**THE PROBLEM**
Look through the records below, count the lines with the word "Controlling", and reply with only the number.

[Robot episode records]
++++
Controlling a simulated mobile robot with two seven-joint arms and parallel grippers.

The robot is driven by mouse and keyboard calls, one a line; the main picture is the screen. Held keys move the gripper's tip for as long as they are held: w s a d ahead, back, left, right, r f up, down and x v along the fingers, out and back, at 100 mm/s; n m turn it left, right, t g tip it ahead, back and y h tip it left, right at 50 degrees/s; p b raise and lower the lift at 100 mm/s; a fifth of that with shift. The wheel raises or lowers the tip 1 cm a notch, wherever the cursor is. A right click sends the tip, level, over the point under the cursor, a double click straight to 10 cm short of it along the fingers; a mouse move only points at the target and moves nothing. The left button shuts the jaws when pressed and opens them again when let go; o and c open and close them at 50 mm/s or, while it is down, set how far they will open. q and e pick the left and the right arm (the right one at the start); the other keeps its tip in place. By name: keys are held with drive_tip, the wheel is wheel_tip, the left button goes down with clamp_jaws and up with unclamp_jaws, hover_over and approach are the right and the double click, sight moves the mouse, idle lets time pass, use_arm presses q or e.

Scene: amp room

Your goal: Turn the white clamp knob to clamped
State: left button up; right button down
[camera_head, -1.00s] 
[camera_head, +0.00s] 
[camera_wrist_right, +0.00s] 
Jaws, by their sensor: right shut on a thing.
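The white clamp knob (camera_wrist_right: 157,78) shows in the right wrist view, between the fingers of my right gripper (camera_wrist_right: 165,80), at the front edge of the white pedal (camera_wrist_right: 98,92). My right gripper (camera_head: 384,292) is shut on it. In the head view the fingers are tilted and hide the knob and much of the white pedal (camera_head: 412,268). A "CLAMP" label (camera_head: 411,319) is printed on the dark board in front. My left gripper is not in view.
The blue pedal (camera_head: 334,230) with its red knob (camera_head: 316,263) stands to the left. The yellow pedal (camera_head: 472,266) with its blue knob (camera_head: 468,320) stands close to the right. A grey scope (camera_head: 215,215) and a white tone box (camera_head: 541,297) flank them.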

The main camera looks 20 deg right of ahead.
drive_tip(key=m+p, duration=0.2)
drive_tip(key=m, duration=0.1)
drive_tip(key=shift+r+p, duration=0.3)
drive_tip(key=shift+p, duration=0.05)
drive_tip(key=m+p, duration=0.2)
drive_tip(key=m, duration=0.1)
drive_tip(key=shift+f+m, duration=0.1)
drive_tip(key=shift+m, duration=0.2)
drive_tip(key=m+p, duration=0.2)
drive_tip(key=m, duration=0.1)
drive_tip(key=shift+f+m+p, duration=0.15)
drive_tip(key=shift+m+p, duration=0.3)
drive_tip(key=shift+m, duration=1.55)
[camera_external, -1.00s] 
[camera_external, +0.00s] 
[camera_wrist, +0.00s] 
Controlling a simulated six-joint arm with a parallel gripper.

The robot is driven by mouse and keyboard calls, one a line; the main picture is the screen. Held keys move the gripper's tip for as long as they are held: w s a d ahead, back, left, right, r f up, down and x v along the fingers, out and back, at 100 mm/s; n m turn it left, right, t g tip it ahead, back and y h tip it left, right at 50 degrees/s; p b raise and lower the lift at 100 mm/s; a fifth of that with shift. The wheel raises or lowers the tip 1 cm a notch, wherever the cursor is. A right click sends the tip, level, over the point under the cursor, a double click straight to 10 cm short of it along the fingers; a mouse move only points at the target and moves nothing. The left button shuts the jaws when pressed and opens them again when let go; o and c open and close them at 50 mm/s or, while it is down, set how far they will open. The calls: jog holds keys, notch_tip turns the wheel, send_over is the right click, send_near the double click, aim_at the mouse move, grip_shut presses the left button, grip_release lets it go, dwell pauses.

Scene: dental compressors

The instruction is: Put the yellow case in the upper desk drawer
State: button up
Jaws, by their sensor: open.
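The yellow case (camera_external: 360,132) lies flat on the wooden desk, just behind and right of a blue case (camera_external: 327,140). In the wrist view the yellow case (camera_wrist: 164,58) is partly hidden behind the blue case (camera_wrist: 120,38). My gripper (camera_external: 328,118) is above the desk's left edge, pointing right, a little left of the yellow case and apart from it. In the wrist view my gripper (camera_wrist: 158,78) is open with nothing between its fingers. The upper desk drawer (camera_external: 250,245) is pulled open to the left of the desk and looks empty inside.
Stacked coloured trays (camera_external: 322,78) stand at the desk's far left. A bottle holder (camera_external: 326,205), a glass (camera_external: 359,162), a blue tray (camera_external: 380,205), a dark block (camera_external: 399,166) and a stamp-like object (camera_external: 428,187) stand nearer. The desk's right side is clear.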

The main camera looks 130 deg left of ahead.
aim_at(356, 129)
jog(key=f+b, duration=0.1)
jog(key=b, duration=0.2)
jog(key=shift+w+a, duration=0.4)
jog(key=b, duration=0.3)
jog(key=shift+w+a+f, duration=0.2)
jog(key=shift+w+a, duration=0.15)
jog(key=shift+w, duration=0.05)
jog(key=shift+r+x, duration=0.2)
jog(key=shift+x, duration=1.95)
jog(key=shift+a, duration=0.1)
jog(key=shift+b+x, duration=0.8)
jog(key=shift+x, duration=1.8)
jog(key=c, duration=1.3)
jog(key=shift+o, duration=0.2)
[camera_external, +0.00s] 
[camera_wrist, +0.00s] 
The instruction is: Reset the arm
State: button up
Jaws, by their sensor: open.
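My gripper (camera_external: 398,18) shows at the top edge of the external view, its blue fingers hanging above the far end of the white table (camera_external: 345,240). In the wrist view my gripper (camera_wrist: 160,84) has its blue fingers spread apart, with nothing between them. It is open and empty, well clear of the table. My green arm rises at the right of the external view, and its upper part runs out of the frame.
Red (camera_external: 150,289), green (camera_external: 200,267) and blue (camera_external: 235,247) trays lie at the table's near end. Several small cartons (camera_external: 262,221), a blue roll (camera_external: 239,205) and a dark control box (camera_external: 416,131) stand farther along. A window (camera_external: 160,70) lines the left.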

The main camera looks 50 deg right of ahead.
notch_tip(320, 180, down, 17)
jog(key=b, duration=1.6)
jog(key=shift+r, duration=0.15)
++++
**TASK OUTPUT**
2